There are more than 200 known graves that have been found in Bodie. In the Bodie Cemetery, there are over 150 grave markers. It's said that many of those markers can be easily read. That's surprising since other markers have become so weathered that they are virtually unreadable. And of course, being what human nature is, there are those pathetic individuals in the world who find it necessary to destroy and damage markers.
I've tried to find out if the murderer DeRoche had a marker, or if vandals destroyed it, or if his was a marker that was worn away by the harsh Bodie winters. He's not listed as one of the known to be buried there. So frankly, there's a possibility that he had an unmarked grave. After all, it is very possible that someone simply cut him down and dumped him in a hole face down with no marker or prayer.
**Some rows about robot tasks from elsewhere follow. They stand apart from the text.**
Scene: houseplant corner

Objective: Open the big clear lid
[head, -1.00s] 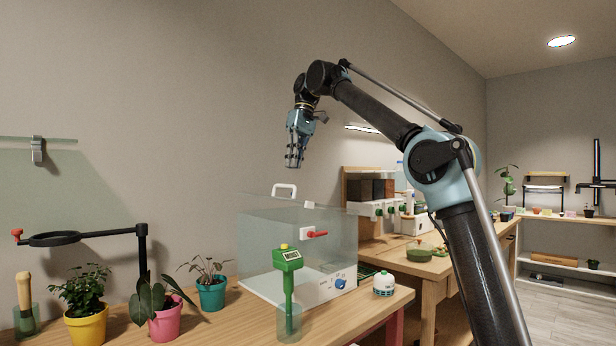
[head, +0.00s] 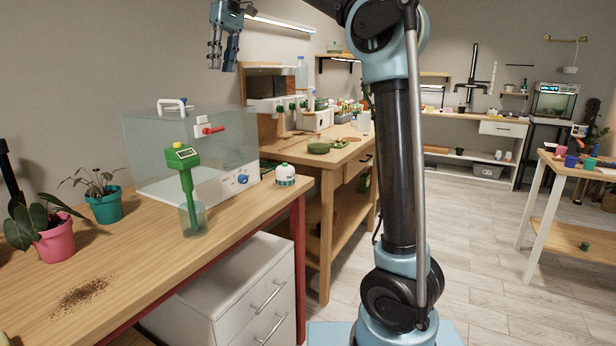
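A big clear lid (head: 150,140) forms the see-through upper part of a box on a white base (head: 170,197), on the wooden bench. It looks closed. A white handle (head: 172,104) stands on its top, and a red latch lever (head: 212,130) with a white mount is on its front. My gripper (head: 222,68) is up and to the right of the handle in the picture, pointing down, apart from the lid. Its fingers are parted with nothing between them. A green meter (head: 182,160) in a clear cup hides part of the lid's front.
A blue knob (head: 242,180) is on the base's front. A small white-and-green device (head: 286,174) stands to the right. A teal pot (head: 104,206) and a pink pot (head: 55,243) stand left. Spilled soil (head: 84,292) lies on the bench front. White drawers (head: 240,290) are below.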

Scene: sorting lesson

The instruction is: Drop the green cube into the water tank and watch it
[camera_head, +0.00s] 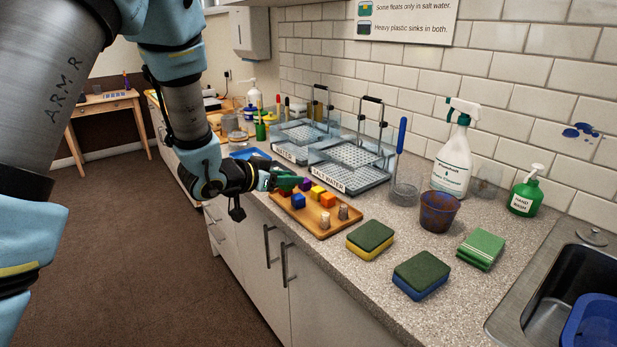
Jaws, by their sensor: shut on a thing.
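My gripper (272,180) is over the left back edge of the wooden tray, low above the worktop. It is shut on a small green thing, which I take for the green cube (286,182); the fingers hide much of its outline. Two clear tanks with wire-handled racks stand behind the tray. The nearer tank (345,178) is labelled SALT WATER. The farther tank (291,152) has a label too small to read surely; it looks like the water tank. My gripper is outside both tanks, to their front left.
The wooden tray (318,230) holds purple, yellow, orange, red and blue cubes and metal pieces. A blue-handled tool in a glass (404,190), a brown cup (438,212) and a spray bottle (452,165) stand right of the tanks. Sponges (370,238) lie in front; the sink is at right.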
After all, Americans in the Old West did not coddle assassins, bushwhackers, those who acted as savage as any rabid dog. It's why citizens committee, both secret and not, sprang up all over America to right things when the law failed to do so.
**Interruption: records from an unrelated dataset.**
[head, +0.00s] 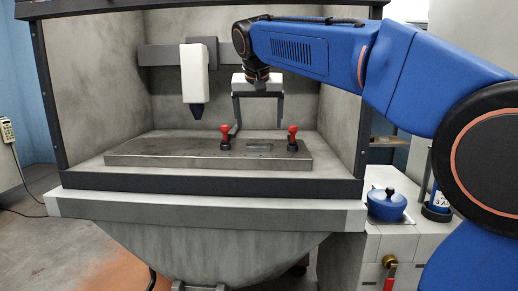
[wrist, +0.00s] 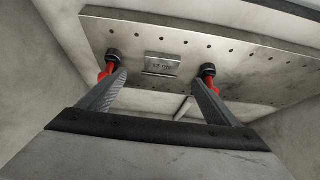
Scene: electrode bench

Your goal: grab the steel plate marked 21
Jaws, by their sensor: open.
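The steel plate (head: 260,148) is a small flat rectangle on the grey perforated bed, between two red-handled clamps. In the wrist view the plate (wrist: 162,64) carries an upside-down marking that looks like "No 21". My gripper (head: 258,123) hangs above the bed with its two fingers pointing down, spread wide and empty. In the wrist view the open fingers (wrist: 157,78) point toward the plate, one on each side of it in the picture, and are apart from it. The left clamp (head: 226,138) and right clamp (head: 292,139) show behind the fingers in the wrist view.
The perforated bed (head: 150,152) lies inside a grey three-walled enclosure. A white tool head with a dark tip (head: 195,75) hangs left of my gripper. A blue lidded pot (head: 386,206) stands on a cabinet at the right. The bed's left part is clear.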

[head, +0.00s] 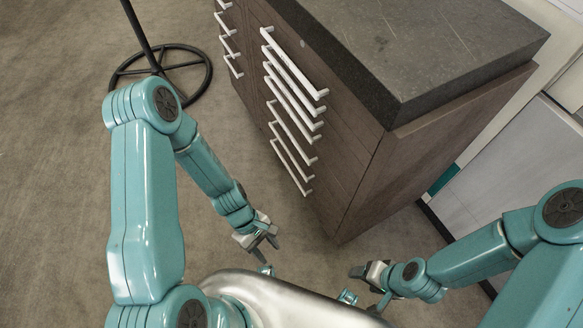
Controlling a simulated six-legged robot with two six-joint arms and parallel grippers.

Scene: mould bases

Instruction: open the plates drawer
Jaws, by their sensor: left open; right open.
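A dark brown wooden cabinet (345,150) with a dark stone top stands ahead of me. Its front faces left and carries several long white bar handles (290,92) stacked one above another, with a second column of white handles (229,45) further back. All the drawers look shut. I cannot tell which one is the plates drawer, as no label is readable. My left gripper (270,250) is open and empty, below and left of the handles and apart from the cabinet. My right gripper (358,287) is open and empty, in front of the cabinet's near corner.
A black stand with a ring-shaped base (205,78) stands on the carpet at the upper left. A pale panel (520,150) and wall lie to the right of the cabinet.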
Whether it was the San Francisco Committee of Vigilance of 1851, the Missouri Bald Knobbers, the Montana Stranglers, the Committee of 101 in Skagway, Alaska, the Tin Hat Brigade of Texas, or the 70 or so citizens that made up the un-named vigilante group that broke into the jail in New Albany, Indiana, and lynched the three Reno Brothers in 1868, right or wrong, that's the way it was.
You say that couldn't happen in this day and age? Well, the last group of vigilantes to break into a jail and lynch a couple of murders in California took place in San Jose in 1933. Friends, that really wasn't that long ago.
And as for today, most courts will still make a defendant wear a bullet proof vest for their own safety in court. The same goes for a lot of law enforcement agencies who are transporting prisoners. They do so knowing full well that someone out there might think that they will do what the justice system fails to do in the case of a murderer, a pedophile, a rapist, a cop killer, or some other rabid individual who may get a lenient sentence when their crime is in fact an assault on humanity.